The $200 million refers to the fact that Young recently persuaded legislators that Ketchikan needs a bridge to the airport. And Young doesn't want just any bridge. He wants a $200 million bridge -- one higher than the Brooklyn Bridge and almost as long as the Golden Gate. Some people here say, why not. They say the ferry schedule's inconvenient, so why not spend everyone else's tax dollars on us?
"Whether it's a bridge here or a new interstate connection in Dallas, it's gonna be spent somewhere," said one resident.
Young used to complain when the Democrats wasted your money. But now that his party is in power, he's pretty good at spending it too.
"Don Young has turned into a tax-and-spend Republican. He wants you and me to pay for his bridges to nowhere," said Keith Ashdown of Taxpayers for Common Sense. His group even gave Young its Golden Fleece Award for wasteful spending.
Young says the bridge is worth it because it would create jobs here. But that's just politicians' folly. Political spending doesn't create jobs. It just robs Peter to pay Paul -- takes jobs that would have been created by taxpayers if their money hadn't been taken from them -- and moves that money to where the politically connected live. In any case, a study paid for by Alaska found that once the construction jobs are gone, the bridge would create only 40 permanent jobs.
"It would be cheaper just to write each person a check for $100,000 a year than to build this bridge to nowhere," Ashdown said.
Young wouldn't talk to me about this.

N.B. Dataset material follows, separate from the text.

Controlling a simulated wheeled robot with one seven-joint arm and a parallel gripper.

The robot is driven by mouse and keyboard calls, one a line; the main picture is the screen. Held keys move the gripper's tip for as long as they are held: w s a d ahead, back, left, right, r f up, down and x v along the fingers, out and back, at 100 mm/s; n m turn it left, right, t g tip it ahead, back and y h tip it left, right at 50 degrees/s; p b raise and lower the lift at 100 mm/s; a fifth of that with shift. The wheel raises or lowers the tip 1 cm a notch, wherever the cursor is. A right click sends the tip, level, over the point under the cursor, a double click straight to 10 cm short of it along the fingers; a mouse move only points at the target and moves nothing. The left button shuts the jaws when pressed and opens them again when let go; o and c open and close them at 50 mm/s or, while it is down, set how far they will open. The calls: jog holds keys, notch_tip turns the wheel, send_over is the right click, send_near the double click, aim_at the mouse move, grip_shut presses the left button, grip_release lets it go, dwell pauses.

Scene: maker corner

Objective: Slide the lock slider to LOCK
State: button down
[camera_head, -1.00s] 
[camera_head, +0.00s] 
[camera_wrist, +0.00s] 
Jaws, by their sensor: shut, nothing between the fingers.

Maybe he's too busy bringing home even more money for Alaskans. His state is one of the least populated in America, but he has helped get it more pork dollars than 49 other states, including pork like the Ketchikan bridge that even some of the locals don't want.
President Bush gave away $83 billion of your money to farmers when he signed the 2002 Farm Security and Rural Investment Act, and Congress applauded him for it. Americans like the idea of supporting family farms, but you'd be surprised to learn where that money goes.
Hundreds of those farmers who benefited from our generosity live in New York City. Some of those farmers who are collecting farm subsidies are pretty well-off. Mike Sonnenfeldt, for example, lives in a building where Steven Spielberg and Steve Martin have apartments.
Sonnenfeldt gets a cotton subsidy from the government. "I bought a piece of property, that got traded for a piece of property ... And I'm not sure exactly even why I get it," he said.